For API-level security, I set up CloudWatch alarms on specific patterns: failed authentication attempts, access denied errors on sensitive resources, unusual cross-account role assumptions. The goal isn’t to prevent every attack — it’s to detect and respond fast enough that the blast radius stays small.

Putting It All Together

Here’s what the full zero-trust stack looks like in practice:

Separate VPCs per trust boundary. Workloads, data, and shared services each get their own VPC.
VPC endpoints for all AWS service access. Gateway endpoints for S3/DynamoDB, interface endpoints for everything else.

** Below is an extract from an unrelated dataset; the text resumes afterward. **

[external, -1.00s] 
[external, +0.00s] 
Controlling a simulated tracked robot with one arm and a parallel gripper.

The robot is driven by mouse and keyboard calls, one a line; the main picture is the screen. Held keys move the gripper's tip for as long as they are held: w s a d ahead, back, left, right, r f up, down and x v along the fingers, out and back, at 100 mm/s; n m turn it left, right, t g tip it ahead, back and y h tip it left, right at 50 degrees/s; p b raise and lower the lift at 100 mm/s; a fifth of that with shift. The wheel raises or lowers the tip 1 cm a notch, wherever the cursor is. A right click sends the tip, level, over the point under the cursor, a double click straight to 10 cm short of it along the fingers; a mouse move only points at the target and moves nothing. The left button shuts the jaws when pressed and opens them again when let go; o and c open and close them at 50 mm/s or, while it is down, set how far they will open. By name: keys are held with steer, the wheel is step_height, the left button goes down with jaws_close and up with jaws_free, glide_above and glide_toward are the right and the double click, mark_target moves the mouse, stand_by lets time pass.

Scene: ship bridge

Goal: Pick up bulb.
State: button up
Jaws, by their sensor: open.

Endpoint policies restrict access to specific resources.
PrivateLink or VPC Lattice for service-to-service communication. No VPC peering. No broad Transit Gateway routing.
IAM everywhere. Every workload has its own role. ABAC for fine-grained access. SCPs for organizational guardrails.
Secrets Manager with VPC endpoint policies. IAM database auth where possible. No credentials in environment variables. Ever.
Verified Access for human users. Kill the VPN.
Flow Logs + CloudTrail + GuardDuty as the monitoring baseline. Alert on anomalies, not just failures.

None of this is theoretical. I’ve built this stack multiple times, and each time the hardest part isn’t the technology — it’s convincing teams to give up the convenience of flat networks and shared credentials. “But it’s all internal traffic” is the most dangerous sentence in cloud security.

The fintech company I mentioned at the start? After we rebuilt their environment with this architecture, they passed their SOC 2 audit for the first time. More importantly, when a similar phishing attempt succeeded six months later, the attacker got onto a developer’s machine and… couldn’t go anywhere. No VPN to pivot through. No flat network to traverse. The compromised credentials couldn’t reach any AWS APIs from outside the VPC. The blast radius was one laptop.

That’s what zero trust buys you. Not invulnerability — there’s no such thing. But containment. When something goes wrong (and it will), the damage stays small and the detection is fast.

Stop building castles. Start building checkpoints.